--- start of Entries shown ---

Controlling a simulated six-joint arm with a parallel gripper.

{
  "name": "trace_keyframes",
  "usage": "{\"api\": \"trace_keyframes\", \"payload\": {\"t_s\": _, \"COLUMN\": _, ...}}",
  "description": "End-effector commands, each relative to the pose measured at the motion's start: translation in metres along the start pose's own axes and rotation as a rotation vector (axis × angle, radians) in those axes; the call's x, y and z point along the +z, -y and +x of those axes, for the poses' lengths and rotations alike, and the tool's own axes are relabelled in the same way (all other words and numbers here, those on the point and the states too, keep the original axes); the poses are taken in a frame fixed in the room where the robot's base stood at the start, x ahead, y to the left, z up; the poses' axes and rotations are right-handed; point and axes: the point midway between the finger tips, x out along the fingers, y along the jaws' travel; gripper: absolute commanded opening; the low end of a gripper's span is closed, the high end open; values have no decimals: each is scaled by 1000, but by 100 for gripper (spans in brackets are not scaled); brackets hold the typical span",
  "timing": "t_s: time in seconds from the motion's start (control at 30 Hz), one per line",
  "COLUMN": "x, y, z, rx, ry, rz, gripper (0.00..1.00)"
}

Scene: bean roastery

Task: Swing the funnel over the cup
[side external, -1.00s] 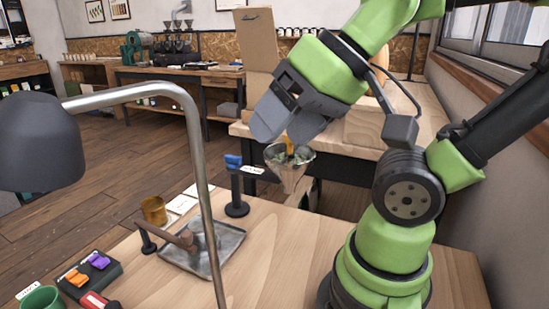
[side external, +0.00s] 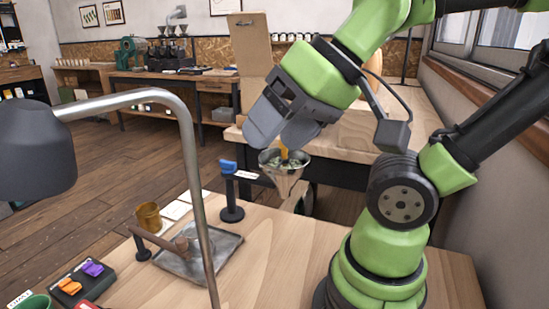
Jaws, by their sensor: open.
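A metal funnel (side external: 284,172) with an orange tab (side external: 290,156) at its rim hangs near the table's far edge, with grey-green contents visible inside. A black post (side external: 232,200) with a blue piece (side external: 228,167) on top and a pale label stands just left of it. An ochre cup (side external: 148,216) stands farther left. A green cup (side external: 32,303) is cut off at the lower left corner; I cannot tell which cup is meant. My gripper (side external: 279,140) is open, its fingers pointing down just above the funnel and close to the orange tab. Whether it touches the tab is hidden.
A metal tray (side external: 222,258) holding a brown-handled tool lies between the ochre cup and the funnel. A lamp with a curved metal neck (side external: 188,135) rises in front of it. A black box (side external: 93,287) with orange and purple pieces is at lower left.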

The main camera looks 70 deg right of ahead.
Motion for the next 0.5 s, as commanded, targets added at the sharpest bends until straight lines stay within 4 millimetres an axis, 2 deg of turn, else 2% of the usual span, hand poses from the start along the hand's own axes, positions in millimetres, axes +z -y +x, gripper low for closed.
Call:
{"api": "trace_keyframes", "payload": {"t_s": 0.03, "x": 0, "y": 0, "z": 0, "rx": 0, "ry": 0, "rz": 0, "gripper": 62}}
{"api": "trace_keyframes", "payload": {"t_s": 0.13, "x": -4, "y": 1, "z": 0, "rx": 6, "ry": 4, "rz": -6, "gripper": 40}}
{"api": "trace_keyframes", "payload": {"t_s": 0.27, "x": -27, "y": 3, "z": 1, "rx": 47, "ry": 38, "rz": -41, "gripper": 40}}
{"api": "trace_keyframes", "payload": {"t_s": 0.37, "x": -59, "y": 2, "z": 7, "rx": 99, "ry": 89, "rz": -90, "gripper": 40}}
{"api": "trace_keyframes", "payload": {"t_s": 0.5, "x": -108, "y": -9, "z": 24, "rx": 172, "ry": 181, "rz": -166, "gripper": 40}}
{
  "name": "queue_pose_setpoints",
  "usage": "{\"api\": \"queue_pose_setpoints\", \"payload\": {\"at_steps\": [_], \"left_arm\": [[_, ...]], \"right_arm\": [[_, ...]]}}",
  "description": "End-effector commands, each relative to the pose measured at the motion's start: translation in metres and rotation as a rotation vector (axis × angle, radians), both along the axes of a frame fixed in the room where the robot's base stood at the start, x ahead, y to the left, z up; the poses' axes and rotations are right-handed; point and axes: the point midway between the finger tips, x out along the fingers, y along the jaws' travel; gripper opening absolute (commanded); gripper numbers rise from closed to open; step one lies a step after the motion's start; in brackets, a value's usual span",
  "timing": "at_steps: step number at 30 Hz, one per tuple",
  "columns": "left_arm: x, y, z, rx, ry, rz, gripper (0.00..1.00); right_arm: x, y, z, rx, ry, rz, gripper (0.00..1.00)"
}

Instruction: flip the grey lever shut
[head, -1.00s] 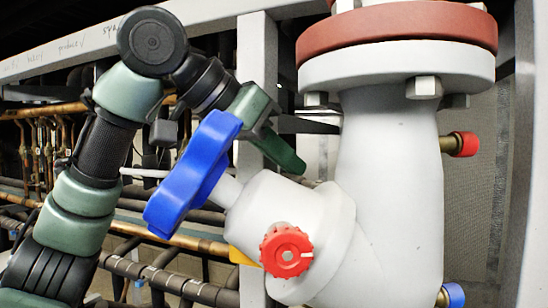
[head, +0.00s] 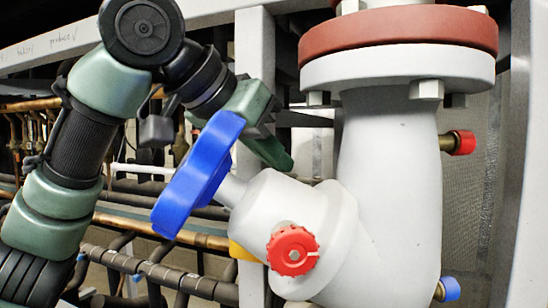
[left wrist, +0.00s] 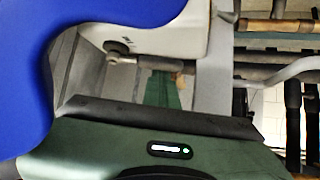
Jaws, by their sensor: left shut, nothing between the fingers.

--- end of Entries shown ---

> **Instruction**:
Return each full line of the entries that contains the word "timing".

> **Task solution**:
  "timing": "t_s: time in seconds from the motion's start (control at 30 Hz), one per line",
  "timing": "at_steps: step number at 30 Hz, one per tuple",

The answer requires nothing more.